AFRoS is running three programs for francophones and francophiles
AFRoS has been running the classes since September, and they will go through to June 2021. (Photo contributed by AFRoS)

Local francophone organization, Association Francophone des Rocheuses du Sud (AFRoS) is getting stuck into to its french language classes through winter.

Running from September through to June next year, AFRoS runs three free classes that help the francophone and francophile communities brush up on their French.

“(The programs) have been homemade and designed by volunteers at AFRoS,” said AFRoS general director, Maylis Destremau.

“They were made after AFRoS identified the needs of the francophone and francophile community,” she said, explaining that the classes helped those in Fernie and surrounds with an interest in French gain confidence in their ability to speak one of the languages of Canada, while the francophone community could feel at home.
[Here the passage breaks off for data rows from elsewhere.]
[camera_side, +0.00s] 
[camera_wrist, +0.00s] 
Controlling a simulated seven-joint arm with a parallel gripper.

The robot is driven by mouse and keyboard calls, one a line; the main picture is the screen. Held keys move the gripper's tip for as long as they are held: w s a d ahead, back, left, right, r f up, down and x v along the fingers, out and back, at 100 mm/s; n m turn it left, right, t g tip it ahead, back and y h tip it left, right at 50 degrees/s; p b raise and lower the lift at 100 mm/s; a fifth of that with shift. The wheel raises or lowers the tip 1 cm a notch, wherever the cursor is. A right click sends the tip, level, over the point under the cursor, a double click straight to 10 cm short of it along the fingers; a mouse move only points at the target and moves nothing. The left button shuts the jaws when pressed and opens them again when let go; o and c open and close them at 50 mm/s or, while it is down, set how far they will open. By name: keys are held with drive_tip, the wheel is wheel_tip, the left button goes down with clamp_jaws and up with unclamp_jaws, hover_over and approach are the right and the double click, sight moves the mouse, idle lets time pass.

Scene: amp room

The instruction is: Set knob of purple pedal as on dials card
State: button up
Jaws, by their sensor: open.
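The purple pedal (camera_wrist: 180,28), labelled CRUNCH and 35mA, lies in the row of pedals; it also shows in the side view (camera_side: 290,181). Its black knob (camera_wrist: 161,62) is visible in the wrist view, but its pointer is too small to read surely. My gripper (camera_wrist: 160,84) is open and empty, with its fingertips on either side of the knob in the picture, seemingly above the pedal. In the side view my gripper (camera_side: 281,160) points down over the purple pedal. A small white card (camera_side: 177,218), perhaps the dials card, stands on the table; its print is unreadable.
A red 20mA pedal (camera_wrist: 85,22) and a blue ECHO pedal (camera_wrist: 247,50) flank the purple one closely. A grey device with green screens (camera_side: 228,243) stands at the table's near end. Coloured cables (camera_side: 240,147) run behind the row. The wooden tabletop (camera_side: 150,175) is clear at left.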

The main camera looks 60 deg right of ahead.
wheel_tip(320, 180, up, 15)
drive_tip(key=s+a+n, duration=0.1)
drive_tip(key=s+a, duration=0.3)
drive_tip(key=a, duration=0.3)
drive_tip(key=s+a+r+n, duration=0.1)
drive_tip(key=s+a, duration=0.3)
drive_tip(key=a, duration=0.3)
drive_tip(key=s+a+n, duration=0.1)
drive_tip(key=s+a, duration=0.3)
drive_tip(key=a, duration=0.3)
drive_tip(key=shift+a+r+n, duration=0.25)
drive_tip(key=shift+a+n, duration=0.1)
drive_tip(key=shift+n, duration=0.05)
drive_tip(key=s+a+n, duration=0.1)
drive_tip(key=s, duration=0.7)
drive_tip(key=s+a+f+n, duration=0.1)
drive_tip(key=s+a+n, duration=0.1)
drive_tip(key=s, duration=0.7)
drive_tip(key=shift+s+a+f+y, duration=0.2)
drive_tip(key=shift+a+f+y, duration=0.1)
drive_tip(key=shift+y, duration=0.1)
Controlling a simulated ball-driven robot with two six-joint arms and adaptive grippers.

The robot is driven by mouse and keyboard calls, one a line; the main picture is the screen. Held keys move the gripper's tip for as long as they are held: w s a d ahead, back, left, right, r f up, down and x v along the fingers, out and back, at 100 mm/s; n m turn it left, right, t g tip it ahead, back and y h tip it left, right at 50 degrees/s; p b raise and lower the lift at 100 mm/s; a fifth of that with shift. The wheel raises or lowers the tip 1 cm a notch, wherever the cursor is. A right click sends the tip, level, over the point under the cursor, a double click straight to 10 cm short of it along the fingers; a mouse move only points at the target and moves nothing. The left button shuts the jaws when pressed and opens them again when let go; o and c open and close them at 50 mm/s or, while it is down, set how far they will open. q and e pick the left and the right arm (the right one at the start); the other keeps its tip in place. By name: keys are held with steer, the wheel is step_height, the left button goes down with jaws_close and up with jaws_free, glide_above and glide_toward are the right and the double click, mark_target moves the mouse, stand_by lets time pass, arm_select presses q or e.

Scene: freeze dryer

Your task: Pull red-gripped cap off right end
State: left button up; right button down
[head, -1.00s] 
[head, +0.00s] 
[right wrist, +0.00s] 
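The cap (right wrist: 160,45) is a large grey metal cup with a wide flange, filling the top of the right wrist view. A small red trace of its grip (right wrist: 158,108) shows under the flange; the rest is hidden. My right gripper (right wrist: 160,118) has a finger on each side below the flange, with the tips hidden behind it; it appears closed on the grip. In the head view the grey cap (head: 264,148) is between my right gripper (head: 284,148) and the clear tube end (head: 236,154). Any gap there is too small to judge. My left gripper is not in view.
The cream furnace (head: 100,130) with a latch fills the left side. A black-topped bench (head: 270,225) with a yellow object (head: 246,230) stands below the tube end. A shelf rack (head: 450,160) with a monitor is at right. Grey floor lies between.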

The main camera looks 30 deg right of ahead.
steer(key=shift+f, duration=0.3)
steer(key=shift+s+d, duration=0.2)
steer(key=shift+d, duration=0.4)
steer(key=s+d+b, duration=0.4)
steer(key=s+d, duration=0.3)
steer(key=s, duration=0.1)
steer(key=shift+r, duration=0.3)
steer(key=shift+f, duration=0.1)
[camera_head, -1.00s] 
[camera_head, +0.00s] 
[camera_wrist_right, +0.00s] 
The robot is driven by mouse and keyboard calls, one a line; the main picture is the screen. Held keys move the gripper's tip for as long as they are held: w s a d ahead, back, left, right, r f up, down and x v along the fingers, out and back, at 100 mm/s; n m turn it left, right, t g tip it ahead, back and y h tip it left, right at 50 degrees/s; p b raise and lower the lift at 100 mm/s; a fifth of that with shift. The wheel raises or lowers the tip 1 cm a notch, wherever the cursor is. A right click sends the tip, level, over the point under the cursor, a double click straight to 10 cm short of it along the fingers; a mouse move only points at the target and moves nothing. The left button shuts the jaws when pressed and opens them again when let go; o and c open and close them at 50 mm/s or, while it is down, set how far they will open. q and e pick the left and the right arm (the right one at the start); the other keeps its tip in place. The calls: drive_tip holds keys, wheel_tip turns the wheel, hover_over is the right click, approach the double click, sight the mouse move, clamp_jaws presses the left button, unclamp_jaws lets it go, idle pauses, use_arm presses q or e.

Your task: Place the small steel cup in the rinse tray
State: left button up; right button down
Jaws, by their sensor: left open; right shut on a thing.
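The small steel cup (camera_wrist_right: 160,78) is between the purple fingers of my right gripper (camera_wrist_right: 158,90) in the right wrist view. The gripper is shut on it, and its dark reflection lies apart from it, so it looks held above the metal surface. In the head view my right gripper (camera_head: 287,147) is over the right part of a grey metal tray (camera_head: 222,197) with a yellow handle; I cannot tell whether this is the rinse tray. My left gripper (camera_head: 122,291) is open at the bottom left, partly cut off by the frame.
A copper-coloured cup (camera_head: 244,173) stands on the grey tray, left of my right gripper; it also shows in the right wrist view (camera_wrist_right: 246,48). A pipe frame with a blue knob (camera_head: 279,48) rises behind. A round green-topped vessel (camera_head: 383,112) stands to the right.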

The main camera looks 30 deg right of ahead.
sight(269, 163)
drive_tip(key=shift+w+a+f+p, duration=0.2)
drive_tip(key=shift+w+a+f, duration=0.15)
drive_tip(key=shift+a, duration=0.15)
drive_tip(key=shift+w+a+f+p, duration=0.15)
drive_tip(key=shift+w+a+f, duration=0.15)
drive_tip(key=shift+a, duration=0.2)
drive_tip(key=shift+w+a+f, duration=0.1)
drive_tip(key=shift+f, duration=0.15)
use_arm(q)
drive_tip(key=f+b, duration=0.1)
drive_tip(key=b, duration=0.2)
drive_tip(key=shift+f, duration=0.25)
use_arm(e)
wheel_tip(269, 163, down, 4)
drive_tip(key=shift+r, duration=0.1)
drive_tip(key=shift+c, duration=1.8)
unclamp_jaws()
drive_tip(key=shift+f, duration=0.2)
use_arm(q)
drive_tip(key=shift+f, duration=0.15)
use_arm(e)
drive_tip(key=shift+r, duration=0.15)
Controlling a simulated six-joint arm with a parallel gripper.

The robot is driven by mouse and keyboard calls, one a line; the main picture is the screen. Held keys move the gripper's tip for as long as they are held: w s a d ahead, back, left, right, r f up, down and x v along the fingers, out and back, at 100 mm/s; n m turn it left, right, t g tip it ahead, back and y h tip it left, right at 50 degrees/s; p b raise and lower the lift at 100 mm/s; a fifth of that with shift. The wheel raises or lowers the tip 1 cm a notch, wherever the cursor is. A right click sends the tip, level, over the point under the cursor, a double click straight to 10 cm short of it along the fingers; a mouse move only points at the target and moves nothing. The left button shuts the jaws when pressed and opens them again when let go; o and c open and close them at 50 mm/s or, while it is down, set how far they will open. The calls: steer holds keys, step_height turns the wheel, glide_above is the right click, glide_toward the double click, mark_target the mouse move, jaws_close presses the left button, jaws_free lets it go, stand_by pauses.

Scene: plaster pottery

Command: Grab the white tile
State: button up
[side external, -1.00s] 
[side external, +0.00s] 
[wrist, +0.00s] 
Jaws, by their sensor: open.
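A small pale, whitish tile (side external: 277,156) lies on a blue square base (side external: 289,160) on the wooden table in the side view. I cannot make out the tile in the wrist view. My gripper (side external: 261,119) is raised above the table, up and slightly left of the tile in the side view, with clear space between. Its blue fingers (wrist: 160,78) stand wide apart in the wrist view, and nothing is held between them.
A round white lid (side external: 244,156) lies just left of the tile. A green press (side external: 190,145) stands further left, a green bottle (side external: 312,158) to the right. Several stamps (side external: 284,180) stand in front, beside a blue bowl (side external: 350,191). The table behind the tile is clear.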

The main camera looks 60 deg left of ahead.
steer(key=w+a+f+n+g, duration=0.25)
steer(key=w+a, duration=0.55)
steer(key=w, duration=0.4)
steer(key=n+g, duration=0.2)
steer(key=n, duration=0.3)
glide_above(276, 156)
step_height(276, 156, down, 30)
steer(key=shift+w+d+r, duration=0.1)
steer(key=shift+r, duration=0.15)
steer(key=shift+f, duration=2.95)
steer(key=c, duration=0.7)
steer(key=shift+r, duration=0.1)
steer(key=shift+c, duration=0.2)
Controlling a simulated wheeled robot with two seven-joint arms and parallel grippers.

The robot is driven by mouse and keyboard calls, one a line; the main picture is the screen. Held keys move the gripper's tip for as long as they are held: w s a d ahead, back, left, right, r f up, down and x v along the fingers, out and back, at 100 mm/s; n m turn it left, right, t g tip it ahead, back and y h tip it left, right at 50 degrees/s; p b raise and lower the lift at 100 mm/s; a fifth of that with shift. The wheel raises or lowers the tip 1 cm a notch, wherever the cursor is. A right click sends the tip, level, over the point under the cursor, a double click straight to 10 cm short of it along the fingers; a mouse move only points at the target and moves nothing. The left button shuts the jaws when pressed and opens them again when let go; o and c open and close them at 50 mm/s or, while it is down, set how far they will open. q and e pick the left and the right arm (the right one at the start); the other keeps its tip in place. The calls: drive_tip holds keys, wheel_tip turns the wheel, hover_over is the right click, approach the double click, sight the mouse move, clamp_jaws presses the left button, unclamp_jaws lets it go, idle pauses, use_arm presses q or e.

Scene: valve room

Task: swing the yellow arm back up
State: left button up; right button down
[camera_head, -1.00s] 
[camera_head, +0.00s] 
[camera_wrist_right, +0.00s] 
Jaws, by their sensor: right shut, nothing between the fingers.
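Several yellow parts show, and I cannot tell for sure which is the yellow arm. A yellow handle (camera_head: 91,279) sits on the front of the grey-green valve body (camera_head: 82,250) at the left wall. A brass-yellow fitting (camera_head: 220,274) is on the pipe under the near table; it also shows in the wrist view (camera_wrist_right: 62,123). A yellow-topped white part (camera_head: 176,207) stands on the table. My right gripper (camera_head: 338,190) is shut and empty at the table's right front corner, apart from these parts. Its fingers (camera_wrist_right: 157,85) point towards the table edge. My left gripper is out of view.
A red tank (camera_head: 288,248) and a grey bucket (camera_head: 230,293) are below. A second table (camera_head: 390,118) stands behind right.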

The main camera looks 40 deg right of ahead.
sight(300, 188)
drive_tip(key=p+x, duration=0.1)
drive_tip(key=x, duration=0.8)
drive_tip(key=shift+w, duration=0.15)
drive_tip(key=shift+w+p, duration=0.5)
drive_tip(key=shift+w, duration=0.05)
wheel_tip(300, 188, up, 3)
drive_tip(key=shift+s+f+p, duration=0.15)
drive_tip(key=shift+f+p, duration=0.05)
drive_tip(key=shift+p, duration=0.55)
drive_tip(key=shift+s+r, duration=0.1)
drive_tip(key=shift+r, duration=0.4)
“It’s for them to feel more comfortable with the language, and also for the francophone community to have a sense of belonging.”

AFRoS runs three classes right now: Les Tiguidos, for children aged zero to five, Club Baguette Junior, for children aged eight to 12, and Club Baguette Adulte.

In Les Tiguidos, little kids play games, listen to stories and learn french in a daycare environment, while Club Baguette Junior is designed for children in french immersion that need help with their homework. Both programs are run outside.

“The idea is the kids can learn French while having fun, and not being in class which can be boring,” said Destremau.

“In Canadian culture, especially in Fernie - people are realy used to being outside and doing outdoor activities, so that’s in our favour.”

Club Baguette Adulte is conducted over Zoom, and is a conversational class where participants can talk about what’s happening around the world.

Information about all three programs can be found on the AFRoS website and on their Facebook page.

Destremau said that the programs were done with assistance of Heritage Canada, which provides funding.

“I want to thank Heritage Canada for giving us money to do these programs.”

More programs are in the works, with Destremau explaining that AFRoS was seeking grants so that the adult programs could be run as two streams: beginners and advanced, while there were plans for a youth program as well.